[Given data]
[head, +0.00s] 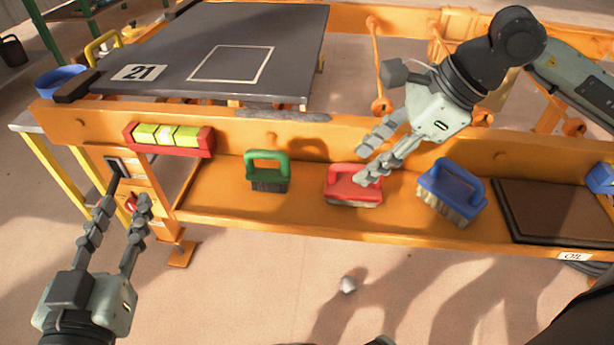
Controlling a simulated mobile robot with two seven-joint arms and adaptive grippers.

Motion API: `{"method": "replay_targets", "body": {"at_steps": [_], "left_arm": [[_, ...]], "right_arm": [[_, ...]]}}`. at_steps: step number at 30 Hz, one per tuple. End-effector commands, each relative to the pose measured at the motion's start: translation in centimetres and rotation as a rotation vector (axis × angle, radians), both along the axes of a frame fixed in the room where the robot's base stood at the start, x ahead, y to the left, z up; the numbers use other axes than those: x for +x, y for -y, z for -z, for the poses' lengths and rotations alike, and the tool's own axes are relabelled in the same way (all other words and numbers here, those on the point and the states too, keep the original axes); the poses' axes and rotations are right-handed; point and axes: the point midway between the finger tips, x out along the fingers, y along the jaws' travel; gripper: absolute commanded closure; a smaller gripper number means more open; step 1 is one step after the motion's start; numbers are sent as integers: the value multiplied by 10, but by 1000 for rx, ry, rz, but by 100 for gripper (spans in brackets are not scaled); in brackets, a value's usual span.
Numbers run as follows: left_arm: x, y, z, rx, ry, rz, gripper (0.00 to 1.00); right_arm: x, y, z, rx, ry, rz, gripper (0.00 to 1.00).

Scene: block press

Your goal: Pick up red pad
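The red pad (341,190) is a red-backed brush with pale bristles and a handle, lying on the orange shelf between a green brush and a blue brush. My right gripper (362,164) is open, with its fingertips at the pad's handle. One finger overlaps the right part of the pad and hides some of it. I cannot tell whether the fingers touch it.
The green brush (267,183) stands left of the pad and the blue brush (452,195) right of it. A dark mat (553,212) lies further right. A red-and-yellow level (170,139) sits on the orange beam. A grey plate (290,45) marked 21 is above.

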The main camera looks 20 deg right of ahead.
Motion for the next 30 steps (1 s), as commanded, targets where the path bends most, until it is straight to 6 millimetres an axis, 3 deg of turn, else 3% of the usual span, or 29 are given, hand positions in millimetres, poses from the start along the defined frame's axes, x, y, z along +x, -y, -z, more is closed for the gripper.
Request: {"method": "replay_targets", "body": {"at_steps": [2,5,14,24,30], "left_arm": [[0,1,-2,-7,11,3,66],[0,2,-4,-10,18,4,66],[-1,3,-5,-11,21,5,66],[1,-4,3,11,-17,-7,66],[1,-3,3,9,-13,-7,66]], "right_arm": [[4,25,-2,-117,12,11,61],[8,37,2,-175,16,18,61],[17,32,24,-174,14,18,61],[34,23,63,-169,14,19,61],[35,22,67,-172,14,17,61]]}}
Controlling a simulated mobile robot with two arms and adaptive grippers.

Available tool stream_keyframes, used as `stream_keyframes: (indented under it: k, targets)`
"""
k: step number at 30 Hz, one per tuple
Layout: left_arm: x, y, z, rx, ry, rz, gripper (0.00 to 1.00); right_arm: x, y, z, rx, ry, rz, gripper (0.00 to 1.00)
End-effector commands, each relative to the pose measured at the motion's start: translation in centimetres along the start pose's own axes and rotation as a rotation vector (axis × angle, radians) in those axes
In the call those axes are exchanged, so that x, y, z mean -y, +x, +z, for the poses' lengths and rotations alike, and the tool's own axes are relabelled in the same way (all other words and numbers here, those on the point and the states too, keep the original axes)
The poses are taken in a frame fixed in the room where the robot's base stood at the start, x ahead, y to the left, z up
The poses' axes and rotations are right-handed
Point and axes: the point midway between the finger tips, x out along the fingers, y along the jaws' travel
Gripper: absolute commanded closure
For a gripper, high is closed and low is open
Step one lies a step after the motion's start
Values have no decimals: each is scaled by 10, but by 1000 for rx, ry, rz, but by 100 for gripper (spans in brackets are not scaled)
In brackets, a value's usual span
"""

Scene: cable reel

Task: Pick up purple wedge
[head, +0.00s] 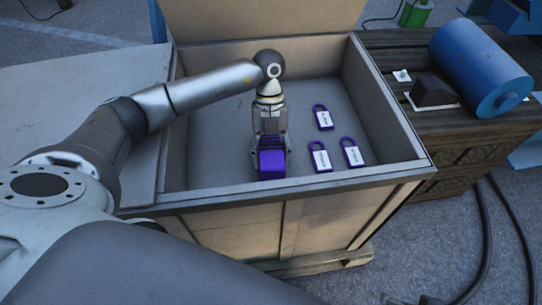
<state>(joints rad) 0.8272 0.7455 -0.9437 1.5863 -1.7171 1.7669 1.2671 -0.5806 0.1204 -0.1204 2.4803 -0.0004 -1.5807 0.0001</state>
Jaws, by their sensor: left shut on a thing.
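The purple wedge (272,164) is inside the open wooden crate (300,189), near its front wall and left of the middle. My left gripper (272,148) reaches down into the crate from above and is shut on the wedge, with a finger on each side of it. I cannot tell whether the wedge touches the crate floor. My right gripper is not in view.
Several purple padlocks with white labels, one of them the far padlock (324,120), lie on the crate floor to the right of the wedge. A blue roller (482,68) lies on the dark wooden surface (400,47) right of the crate. Black cables (487,240) run over the ground at the right.

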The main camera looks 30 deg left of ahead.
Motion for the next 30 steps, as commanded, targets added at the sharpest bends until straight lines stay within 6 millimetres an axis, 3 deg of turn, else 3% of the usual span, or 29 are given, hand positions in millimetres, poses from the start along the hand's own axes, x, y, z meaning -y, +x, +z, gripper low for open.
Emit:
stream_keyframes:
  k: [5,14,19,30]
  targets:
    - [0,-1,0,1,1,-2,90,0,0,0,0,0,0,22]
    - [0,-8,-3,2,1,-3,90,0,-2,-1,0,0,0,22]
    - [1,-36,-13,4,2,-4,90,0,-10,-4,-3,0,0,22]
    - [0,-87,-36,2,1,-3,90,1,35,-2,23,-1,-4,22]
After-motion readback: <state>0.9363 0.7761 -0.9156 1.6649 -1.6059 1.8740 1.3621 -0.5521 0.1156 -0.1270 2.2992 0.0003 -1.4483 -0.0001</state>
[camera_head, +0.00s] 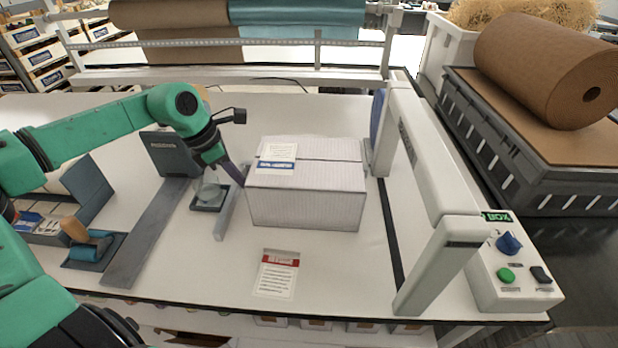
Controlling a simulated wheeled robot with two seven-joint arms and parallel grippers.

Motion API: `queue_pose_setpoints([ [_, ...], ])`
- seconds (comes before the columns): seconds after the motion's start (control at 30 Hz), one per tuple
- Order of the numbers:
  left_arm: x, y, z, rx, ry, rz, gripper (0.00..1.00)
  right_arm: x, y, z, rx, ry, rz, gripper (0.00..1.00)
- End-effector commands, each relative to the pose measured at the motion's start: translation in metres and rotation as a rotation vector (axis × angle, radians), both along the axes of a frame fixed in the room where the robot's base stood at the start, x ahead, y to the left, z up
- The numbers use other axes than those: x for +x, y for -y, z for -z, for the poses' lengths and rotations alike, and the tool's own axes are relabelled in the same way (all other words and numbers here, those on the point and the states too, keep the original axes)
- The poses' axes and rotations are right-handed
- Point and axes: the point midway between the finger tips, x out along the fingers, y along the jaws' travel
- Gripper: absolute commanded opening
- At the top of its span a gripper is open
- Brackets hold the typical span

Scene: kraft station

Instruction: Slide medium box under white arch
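The medium box (306,206) is a closed, pale carton with a white and blue label on its top. It stands on the white table, left of the white arch. The white arch (432,160) spans the table's right part, with one post at the back and one at the front. The box's right side is near the arch's back post and lies outside the opening. My left gripper (236,176) is at the box's left side, pointing down and right. Its fingertips are close to or touching the box; their opening is unclear. My right gripper is not in view.
A control panel (512,272) with green, blue and black knobs stands right of the arch. A label sheet (277,275) lies in front of the box. A tape dispenser (209,196) and a grey strip (150,235) are on the left. A brown paper roll (540,70) sits at right.

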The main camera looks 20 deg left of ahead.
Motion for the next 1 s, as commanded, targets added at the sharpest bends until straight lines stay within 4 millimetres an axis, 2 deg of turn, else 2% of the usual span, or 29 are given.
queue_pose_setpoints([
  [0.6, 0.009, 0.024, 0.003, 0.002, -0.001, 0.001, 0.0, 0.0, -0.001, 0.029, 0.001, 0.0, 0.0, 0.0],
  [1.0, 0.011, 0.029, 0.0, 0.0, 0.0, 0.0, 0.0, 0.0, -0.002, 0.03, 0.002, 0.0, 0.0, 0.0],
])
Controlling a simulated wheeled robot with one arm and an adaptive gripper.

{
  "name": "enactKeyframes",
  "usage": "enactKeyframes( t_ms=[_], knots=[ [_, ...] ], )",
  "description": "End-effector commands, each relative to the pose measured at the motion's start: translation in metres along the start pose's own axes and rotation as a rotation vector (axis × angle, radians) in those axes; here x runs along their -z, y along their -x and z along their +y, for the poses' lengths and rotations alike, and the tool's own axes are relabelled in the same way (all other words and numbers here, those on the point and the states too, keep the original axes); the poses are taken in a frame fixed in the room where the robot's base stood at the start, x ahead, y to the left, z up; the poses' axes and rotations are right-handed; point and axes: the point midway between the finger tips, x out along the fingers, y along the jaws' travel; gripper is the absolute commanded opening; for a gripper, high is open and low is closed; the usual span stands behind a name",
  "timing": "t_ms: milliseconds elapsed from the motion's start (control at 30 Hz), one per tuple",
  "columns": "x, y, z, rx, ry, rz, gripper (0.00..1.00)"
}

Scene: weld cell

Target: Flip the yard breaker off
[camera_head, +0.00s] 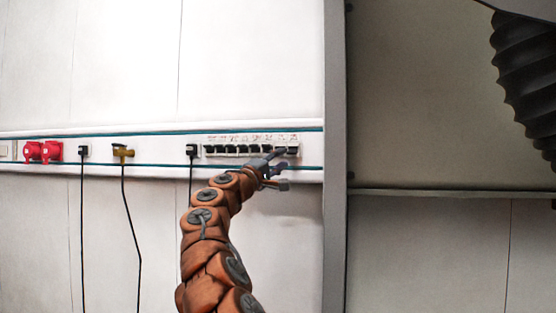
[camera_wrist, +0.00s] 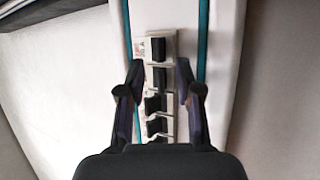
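A row of black breaker switches sits in a white breaker panel (camera_head: 210,154) on the wall rail, with small labels above that are too small to read. I cannot tell which switch is the yard breaker. My gripper (camera_head: 282,168) is at the right end of the row, one finger overlapping the last switches in the head view. In the wrist view my gripper (camera_wrist: 159,66) is open, its fingers on either side of the strip, with a switch (camera_wrist: 159,78) between them. Another switch (camera_wrist: 158,49) lies beyond the fingertips. Lower switches stick out to the left. Contact cannot be told.
Red sockets (camera_head: 42,151), a brass valve fitting (camera_head: 122,151) and black plugs (camera_head: 84,150) with hanging cords are on the rail to the left. A grey post (camera_head: 335,150) stands just right of the panel. A black ribbed hose (camera_head: 525,75) hangs at upper right.

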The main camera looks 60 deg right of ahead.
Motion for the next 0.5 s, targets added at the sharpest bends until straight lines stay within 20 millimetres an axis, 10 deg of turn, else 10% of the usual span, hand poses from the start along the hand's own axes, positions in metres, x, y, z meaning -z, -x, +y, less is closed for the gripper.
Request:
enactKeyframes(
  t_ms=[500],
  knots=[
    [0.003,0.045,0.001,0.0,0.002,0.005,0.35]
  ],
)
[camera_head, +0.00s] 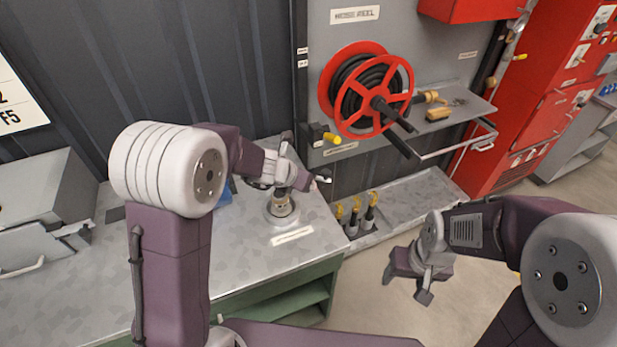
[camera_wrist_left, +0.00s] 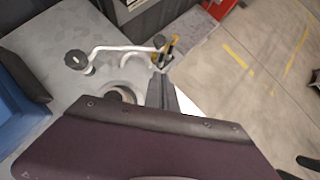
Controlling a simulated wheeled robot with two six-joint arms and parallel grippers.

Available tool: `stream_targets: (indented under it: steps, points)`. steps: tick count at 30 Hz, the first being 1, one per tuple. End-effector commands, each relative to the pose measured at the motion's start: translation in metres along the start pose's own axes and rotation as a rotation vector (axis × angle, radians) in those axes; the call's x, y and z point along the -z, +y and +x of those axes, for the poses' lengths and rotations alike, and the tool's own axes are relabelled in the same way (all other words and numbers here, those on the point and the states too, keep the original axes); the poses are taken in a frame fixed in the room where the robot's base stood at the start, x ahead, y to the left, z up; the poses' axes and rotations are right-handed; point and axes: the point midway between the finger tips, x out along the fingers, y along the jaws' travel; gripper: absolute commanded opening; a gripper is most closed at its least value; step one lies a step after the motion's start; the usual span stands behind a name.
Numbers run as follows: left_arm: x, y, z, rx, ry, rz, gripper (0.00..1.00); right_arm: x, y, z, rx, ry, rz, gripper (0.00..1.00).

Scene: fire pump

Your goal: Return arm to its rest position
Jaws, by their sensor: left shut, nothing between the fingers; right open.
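My left gripper (camera_head: 308,178) is above the grey workbench (camera_head: 250,255), over a round metal fitting (camera_head: 283,208) set in the bench top. Its fingers are shut and hold nothing. In the left wrist view the purple gripper body fills the lower part, and the narrow fingers (camera_wrist_left: 165,92) point up the picture. A round base (camera_wrist_left: 122,95) shows partly behind the gripper body. My right gripper (camera_head: 406,284) is open and empty, hanging over the bare floor right of the bench.
A red hose reel (camera_head: 372,90) is mounted on a grey panel behind the bench. A pale bent rod (camera_wrist_left: 122,48) lies beyond my left fingers. A red cabinet (camera_head: 535,90) stands at right; the floor before it is clear.

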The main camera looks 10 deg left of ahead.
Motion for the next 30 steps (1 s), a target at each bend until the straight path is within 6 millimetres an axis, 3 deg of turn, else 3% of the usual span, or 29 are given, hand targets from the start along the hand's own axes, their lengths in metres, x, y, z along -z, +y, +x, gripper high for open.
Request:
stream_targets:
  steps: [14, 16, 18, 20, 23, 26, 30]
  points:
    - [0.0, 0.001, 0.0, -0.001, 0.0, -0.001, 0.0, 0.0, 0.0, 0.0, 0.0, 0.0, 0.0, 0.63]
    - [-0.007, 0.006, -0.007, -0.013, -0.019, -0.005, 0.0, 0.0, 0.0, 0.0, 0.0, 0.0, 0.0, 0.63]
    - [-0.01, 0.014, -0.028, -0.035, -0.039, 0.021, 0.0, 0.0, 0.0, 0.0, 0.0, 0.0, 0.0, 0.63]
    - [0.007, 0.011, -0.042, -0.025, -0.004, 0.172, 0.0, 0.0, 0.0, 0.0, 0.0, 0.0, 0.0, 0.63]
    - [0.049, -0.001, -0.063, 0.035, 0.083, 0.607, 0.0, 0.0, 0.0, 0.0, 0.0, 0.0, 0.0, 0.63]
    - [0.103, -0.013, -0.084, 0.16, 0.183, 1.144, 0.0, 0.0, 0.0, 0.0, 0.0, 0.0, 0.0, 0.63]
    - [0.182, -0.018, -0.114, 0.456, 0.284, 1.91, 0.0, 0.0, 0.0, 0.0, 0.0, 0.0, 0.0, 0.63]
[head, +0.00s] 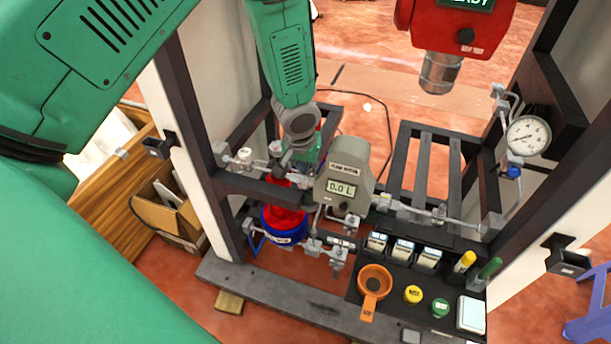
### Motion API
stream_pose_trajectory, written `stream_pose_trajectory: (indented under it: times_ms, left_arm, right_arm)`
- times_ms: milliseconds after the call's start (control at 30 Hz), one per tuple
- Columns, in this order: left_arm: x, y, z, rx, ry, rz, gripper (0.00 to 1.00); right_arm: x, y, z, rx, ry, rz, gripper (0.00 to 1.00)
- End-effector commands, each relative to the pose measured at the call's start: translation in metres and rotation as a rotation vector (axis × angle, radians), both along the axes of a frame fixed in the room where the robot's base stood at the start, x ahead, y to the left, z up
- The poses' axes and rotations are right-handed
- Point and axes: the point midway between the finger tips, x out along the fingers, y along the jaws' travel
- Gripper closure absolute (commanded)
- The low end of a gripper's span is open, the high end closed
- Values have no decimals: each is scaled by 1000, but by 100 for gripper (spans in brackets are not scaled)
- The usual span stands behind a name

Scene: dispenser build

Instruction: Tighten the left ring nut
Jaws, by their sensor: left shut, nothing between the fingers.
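My left arm reaches down from the top middle, and its gripper (286,160) points down with its fingers together and nothing visible between them. Just below the fingertips is a red cone-shaped part (283,214), with a blue ring (287,238) around its lower part, low in the left bay of the dark frame. The blue ring bears a small label too small to read. I cannot tell which part is the left ring nut, or whether the fingers touch the red part. My right gripper is not in view.
A grey flow meter (343,190) reading 0.0 L stands right beside the gripper. Pipes and a pressure gauge (528,137) lie to the right. A red device (459,28) hangs at the top right. A black tray (392,318) holds an orange funnel (373,280), caps and vials.

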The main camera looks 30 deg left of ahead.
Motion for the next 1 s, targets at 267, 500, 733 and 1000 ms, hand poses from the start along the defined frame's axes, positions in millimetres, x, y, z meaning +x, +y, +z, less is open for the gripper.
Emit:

[Task objective] Return, unchanged, the run of lines above that opens with the line containing "(0.00 to 1.00)." and closes with the line containing "Scene: block press". Include both.

[Complete response]
Numbers run as follows: left_arm: x, y, z, rx, ry, rz, gripper (0.00 to 1.00); right_arm: x, y, z, rx, ry, rz, gripper (0.00 to 1.00).

Scene: block press

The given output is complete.